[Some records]
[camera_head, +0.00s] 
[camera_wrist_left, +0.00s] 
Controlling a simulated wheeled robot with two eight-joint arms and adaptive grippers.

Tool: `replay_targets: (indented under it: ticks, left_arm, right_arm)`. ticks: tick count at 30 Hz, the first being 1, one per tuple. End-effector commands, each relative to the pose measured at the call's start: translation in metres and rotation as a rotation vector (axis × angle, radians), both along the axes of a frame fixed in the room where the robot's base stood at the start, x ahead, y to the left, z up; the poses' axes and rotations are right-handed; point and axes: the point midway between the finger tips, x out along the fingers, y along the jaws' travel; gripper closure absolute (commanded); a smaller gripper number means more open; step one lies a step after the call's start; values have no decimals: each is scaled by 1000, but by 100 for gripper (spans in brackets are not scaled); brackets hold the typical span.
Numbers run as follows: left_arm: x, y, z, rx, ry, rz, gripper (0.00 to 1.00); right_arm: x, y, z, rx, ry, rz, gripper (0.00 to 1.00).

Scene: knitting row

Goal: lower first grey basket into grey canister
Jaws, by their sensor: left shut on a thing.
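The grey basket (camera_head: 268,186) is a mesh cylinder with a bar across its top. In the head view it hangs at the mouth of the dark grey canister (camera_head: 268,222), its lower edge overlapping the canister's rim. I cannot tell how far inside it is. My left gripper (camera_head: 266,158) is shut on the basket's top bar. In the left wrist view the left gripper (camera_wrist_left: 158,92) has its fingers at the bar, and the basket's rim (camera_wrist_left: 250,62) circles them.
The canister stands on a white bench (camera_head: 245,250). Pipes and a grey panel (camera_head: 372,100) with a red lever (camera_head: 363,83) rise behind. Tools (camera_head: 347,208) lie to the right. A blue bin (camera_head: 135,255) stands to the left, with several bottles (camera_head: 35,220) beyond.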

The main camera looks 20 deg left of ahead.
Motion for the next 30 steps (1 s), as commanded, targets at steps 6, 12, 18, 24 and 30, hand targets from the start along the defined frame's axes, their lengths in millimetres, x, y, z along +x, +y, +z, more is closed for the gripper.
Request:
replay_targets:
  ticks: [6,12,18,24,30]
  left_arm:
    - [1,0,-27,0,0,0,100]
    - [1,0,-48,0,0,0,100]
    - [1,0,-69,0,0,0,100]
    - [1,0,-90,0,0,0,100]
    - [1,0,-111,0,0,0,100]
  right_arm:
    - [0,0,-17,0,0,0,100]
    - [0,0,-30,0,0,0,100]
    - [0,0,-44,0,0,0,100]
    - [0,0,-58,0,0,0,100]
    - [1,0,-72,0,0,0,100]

...

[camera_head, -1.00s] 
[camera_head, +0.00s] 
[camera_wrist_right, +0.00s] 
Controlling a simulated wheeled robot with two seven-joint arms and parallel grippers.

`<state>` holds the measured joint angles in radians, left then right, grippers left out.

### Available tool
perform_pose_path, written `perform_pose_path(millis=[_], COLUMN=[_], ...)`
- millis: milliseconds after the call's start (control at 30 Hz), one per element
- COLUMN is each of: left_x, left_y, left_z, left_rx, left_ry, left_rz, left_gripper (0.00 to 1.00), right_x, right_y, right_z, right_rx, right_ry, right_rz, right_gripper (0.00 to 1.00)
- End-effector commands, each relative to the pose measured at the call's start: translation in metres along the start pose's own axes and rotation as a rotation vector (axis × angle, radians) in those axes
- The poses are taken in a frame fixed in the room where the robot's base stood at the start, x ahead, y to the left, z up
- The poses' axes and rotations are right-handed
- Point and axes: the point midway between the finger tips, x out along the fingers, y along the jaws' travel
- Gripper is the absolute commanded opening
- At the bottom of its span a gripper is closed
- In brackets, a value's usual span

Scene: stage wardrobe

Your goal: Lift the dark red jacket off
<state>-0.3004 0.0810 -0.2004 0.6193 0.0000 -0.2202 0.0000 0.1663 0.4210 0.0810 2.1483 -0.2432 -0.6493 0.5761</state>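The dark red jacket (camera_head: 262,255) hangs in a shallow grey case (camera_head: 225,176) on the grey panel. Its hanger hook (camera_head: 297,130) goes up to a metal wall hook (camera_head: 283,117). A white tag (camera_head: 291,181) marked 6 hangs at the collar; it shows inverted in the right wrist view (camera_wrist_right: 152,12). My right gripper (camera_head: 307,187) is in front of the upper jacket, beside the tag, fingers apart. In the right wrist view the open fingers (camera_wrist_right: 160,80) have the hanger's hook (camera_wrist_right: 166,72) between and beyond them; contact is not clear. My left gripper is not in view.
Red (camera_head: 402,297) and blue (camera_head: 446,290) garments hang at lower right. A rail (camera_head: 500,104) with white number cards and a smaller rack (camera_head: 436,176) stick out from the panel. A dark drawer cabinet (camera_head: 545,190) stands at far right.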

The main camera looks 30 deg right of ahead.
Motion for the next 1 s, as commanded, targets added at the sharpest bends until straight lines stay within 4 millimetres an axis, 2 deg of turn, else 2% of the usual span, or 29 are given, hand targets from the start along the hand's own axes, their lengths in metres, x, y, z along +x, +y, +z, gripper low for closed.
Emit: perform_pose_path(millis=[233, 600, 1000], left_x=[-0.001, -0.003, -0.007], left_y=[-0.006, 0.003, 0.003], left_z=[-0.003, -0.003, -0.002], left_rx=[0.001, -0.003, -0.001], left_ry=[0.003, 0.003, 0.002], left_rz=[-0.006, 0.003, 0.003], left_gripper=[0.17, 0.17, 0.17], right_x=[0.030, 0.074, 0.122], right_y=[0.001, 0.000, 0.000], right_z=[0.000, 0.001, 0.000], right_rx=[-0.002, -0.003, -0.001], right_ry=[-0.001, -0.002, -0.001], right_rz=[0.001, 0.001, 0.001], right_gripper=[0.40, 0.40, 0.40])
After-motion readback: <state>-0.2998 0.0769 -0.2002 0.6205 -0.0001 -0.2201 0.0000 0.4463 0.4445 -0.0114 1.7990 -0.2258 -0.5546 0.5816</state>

* What to produce
All lines in the listing above from the line containing "- At the bottom" to the line containing "Motion for the next 1", inclusive, should be retyped exactly; no other lines should appear.

* Answer for the task
- At the bottom of its span a gripper is closed
- In brackets, a value's usual span

Scene: stage wardrobe

Your goal: Lift the dark red jacket off
<state>-0.3004 0.0810 -0.2004 0.6193 0.0000 -0.2202 0.0000 0.1663 0.4210 0.0810 2.1483 -0.2432 -0.6493 0.5761</state>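The dark red jacket (camera_head: 262,255) hangs in a shallow grey case (camera_head: 225,176) on the grey panel. Its hanger hook (camera_head: 297,130) goes up to a metal wall hook (camera_head: 283,117). A white tag (camera_head: 291,181) marked 6 hangs at the collar; it shows inverted in the right wrist view (camera_wrist_right: 152,12). My right gripper (camera_head: 307,187) is in front of the upper jacket, beside the tag, fingers apart. In the right wrist view the open fingers (camera_wrist_right: 160,80) have the hanger's hook (camera_wrist_right: 166,72) between and beyond them; contact is not clear. My left gripper is not in view.
Red (camera_head: 402,297) and blue (camera_head: 446,290) garments hang at lower right. A rail (camera_head: 500,104) with white number cards and a smaller rack (camera_head: 436,176) stick out from the panel. A dark drawer cabinet (camera_head: 545,190) stands at far right.

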The main camera looks 30 deg right of ahead.
Motion for the next 1 s, as commanded, targets added at the sharpest bends until straight lines stay within 4 millimetres an axis, 2 deg of turn, else 2% of the usual span, or 29 are given, hand targets from the start along the hand's own axes, their lengths in metres, x, y, z along +x, +y, +z, gripper low for closed.

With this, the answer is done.